### Work to be completed
Write the material out again in full, word for word. Do not include the pictures.

### Source excerpt
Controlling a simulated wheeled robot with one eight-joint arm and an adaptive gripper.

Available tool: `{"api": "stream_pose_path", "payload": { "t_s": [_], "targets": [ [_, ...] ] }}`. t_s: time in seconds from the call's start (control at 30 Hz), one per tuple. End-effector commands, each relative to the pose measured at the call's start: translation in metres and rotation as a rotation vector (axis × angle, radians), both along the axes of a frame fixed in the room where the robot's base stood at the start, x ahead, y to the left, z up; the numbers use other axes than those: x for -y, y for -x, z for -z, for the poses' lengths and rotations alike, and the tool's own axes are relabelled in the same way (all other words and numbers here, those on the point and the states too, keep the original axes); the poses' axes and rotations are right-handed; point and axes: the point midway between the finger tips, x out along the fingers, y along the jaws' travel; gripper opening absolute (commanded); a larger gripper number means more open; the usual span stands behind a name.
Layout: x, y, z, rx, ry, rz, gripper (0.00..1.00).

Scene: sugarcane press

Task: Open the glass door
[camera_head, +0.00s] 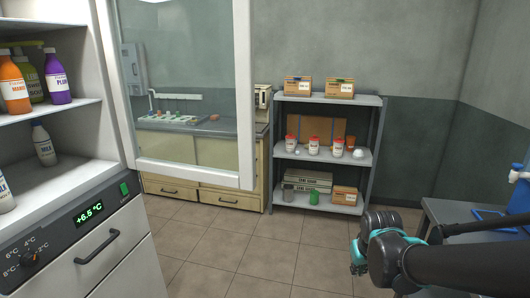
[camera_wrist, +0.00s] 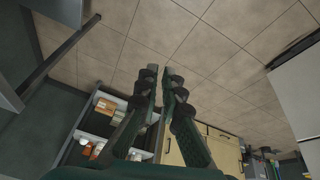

### Task solution
Controlling a simulated wheeled robot with one eight-joint arm and an adaptive gripper.

Available tool: `{"api": "stream_pose_path", "payload": { "t_s": [_], "targets": [ [_, ...] ] }}`. t_s: time in seconds from the call's start (control at 30 Hz), one per tuple. End-effector commands, each relative to the pose measured at the call's start: translation in metres and rotation as a rotation vector (axis × angle, radians), both along the axes of a frame fixed in the room where the robot's base stood at the start, x ahead, y to the left, z up; the numbers use other axes than those: x for -y, y for -x, z for -z, for the poses' lengths and rotations alike, and the tool's own axes are relabelled in the same way (all other words and numbers here, those on the point and the states too, keep the original axes); the poses' axes and rotations are right-handed; point and axes: the point midway between the finger tips, x out along the fingers, y along the jaws' travel; gripper opening absolute (commanded); a larger gripper number means more open; the usual span stands behind a name.
Layout: x, y, z, rx, ry, rz, gripper (0.00..1.00).

Scene: sugarcane press

Task: Open the glass door
[camera_head, +0.00s] 
[camera_wrist, +0.00s] 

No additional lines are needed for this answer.